An electromechanical cohesive zone model merging with contact and friction effects for fiber debonding and pushing-out in piezoelectric fiber composites

Abstract

Owing to electromechanical coupling of piezoelectric fiber composites, they have been widely used in sensing and active control of aeronautic and aerospace structures. In order to describe the interface fracture of piezoelectric fiber composites, a micromechanically motivated interface model based on a cohesive zone model is developed, and it is closer to the actual debonding process including contact and friction effects. In this study, the proposed interface model is formed through incorporating contact effect and a Coulomb friction law into a bilinear traction-separation law, and the electromechanical relationships across separated and contacted crack surfaces are provided.
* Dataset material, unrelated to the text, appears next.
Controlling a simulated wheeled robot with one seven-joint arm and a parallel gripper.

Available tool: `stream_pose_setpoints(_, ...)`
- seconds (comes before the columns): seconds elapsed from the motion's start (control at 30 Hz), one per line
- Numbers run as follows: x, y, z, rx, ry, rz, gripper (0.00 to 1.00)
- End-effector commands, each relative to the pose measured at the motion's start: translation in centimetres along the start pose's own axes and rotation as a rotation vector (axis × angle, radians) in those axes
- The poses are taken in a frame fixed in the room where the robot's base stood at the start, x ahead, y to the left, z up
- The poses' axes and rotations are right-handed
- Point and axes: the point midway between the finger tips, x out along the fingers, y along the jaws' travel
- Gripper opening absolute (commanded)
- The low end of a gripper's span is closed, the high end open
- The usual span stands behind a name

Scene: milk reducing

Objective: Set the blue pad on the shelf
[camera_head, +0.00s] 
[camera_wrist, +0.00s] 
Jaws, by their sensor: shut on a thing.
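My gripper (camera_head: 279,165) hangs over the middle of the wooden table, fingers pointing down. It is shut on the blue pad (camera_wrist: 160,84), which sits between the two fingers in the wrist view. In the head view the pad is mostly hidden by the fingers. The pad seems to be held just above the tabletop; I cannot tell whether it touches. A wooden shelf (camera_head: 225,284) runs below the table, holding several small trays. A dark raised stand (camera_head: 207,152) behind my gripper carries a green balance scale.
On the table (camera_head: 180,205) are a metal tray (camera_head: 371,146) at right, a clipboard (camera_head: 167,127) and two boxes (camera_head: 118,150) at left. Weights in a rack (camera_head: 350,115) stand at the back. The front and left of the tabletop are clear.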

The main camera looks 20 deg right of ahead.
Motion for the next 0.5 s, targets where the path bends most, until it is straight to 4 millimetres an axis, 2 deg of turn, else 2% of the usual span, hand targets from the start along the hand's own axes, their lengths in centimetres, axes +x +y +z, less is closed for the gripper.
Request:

And for purpose of analyzing single piezoelectric fiber debonding, an axisymmetric model and its double series solution are adopted. Comparing with existing experiment and simulation results, the proposed model takes the friction related to the normal pressure varying with the gap between crack surfaces into account, and it is able to qualitatively capture salient features of the experimental record, and guarantee a smooth transition from cohesive debonding to frictional sliding. Furthermore, the piezoelectric fiber push-out behavior is investigated including initial perfect bonded, partial debonding with interface softening and frictional sliding after complete debonding. The dependences of different parameters, such as fiber radius, fiber length, electric field and interface properties, on the load-displacement curve and the responses around piezoelectric fiber are also investigated. It can be revealed that piezoelectric fibers can be designed to monitor and tailor the fracture behavior of composites.